Kalshi does not hand you a single filable profit number, and the tax treatment of event contracts is still unsettled. This calculator estimates your federal tax under the two treatments traders argue about most: ordinary income and the Section 1256 60/40 blend.
Enter your net realized profit and your rates below. This is a planning estimate, not tax advice, and it does not include state tax.
The 60/40 blend taxes 60 percent of the gain at the long-term capital gains rate and 40 percent at your ordinary rate. Whether event contracts qualify for Section 1256 is unsettled, so treat this as a planning estimate, not advice.
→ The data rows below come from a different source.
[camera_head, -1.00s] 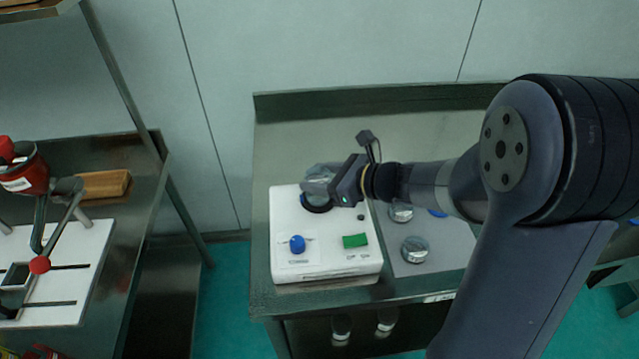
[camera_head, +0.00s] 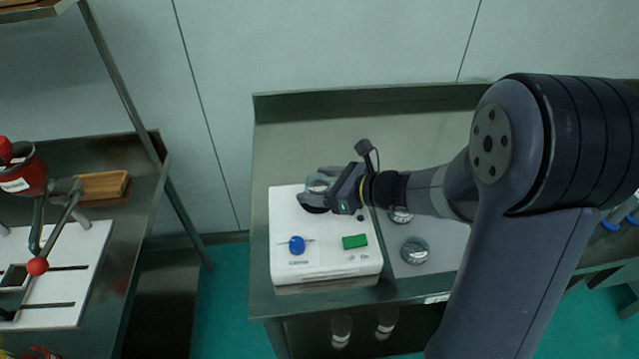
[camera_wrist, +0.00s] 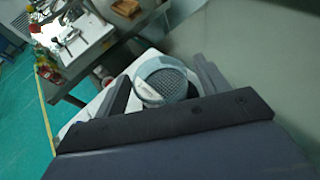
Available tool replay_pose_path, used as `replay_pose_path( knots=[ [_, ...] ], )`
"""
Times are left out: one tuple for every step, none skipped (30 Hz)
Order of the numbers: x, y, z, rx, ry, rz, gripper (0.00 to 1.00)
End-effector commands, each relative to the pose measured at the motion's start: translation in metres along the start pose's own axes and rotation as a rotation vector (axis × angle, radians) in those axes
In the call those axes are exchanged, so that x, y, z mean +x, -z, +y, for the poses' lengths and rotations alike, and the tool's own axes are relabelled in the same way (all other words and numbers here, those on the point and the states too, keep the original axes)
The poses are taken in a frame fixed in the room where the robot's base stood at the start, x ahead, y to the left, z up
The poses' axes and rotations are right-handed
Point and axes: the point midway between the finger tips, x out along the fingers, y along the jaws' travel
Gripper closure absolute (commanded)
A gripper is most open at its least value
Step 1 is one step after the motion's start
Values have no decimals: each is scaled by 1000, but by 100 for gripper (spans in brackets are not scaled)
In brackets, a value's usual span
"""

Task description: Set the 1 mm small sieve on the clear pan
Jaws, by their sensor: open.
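A small round sieve with a clear wall and a grey mesh (camera_wrist: 172,84) sits between my fingers in the wrist view. It also shows as a small clear round thing (camera_head: 319,183) in the head view, above the white shaker's dark round seat. My gripper (camera_head: 316,190) is open around the sieve, one finger on each side; in the wrist view (camera_wrist: 163,88) gaps show beside it. I cannot read the mesh size. A clear pan under the sieve cannot be told apart; the fingers and the sieve hide that spot.
The white shaker (camera_head: 288,265) has a blue knob (camera_head: 297,245) and a green switch (camera_head: 355,241). Clear round parts (camera_head: 414,250) (camera_head: 400,215) lie right of it on the metal table (camera_head: 300,140). The table's back is clear. A second bench (camera_head: 145,210) stands left.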

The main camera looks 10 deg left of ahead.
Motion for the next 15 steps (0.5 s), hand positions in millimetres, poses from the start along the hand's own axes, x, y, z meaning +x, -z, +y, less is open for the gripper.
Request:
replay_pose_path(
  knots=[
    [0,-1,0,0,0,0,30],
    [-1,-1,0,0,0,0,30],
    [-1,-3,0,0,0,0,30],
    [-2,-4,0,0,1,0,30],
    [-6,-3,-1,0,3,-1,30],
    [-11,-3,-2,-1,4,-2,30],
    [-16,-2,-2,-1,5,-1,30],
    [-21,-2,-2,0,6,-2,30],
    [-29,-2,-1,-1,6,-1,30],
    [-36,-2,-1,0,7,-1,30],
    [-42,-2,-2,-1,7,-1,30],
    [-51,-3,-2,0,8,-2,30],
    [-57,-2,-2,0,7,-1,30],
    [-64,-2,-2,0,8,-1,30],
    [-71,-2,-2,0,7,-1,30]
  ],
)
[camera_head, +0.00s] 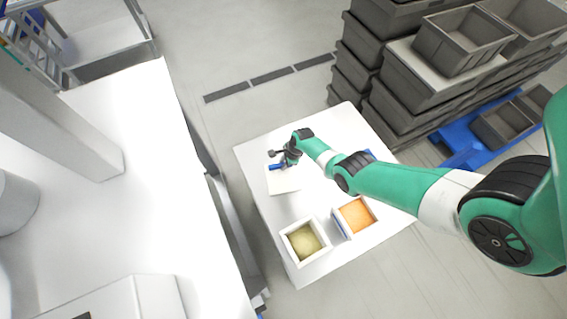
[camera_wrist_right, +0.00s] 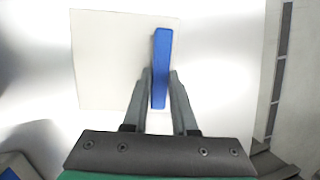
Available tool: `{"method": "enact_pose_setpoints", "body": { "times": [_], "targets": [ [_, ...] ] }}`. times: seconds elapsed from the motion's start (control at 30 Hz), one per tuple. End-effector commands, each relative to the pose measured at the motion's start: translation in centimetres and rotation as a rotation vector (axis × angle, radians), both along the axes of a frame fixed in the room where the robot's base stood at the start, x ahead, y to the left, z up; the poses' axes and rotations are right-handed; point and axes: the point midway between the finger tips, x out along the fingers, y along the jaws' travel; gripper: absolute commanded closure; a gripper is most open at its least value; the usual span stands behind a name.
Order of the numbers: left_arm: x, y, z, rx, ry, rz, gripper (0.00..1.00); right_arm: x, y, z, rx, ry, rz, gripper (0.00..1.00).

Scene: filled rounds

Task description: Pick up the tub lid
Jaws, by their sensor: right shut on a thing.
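The tub lid (camera_head: 284,182) is a flat, cream-white square with a raised blue bar handle, on or close above the white table. In the right wrist view the lid (camera_wrist_right: 105,62) lies flat beyond the fingers, with the blue handle (camera_wrist_right: 161,62) standing out from it. My right gripper (camera_head: 287,162) is at the lid's handle; in the right wrist view its fingers (camera_wrist_right: 160,88) are on either side of the bar and shut on it. I cannot tell whether the lid touches the table. My left gripper is not in view.
Two open square tubs stand near the table's front edge, one with yellow-green filling (camera_head: 304,241), one with orange filling (camera_head: 355,215). A blue thing (camera_head: 369,153) shows partly behind my right arm. Stacked grey crates (camera_head: 400,85) stand beyond the table (camera_head: 260,205).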

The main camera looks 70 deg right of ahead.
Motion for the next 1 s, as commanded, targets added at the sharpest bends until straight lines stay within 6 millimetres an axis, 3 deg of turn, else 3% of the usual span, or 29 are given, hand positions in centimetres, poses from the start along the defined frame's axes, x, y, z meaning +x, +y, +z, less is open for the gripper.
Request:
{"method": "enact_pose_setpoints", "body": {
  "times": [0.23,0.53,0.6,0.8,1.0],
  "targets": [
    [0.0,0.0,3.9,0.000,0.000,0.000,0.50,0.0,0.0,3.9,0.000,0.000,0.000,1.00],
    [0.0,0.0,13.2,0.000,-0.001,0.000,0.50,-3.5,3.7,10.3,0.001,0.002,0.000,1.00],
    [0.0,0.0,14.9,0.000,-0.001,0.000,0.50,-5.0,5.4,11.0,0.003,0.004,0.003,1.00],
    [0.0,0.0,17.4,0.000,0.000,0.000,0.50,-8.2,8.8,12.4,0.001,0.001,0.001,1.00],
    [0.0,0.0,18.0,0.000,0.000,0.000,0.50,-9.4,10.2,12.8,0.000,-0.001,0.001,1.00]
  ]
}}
State tax is not included.
Treated as ordinary income, your whole profit is taxed at your marginal rate. Under Section 1256, 60 percent is taxed at the lower long-term capital gains rate and 40 percent at your ordinary rate, regardless of how long you held, which usually lowers the bill.
Whether Kalshi contracts qualify for Section 1256 treatment is debated and not settled by the IRS, so the right answer for your situation is something to confirm with a tax professional.
This is a federal estimate at the rates you enter. It excludes state income tax, the net investment income tax, and the interaction with your other income, all of which can move the real number.
It also assumes you have already netted wins against losses to get a single profit figure. Loss treatment differs by method, which is part of why the classification matters.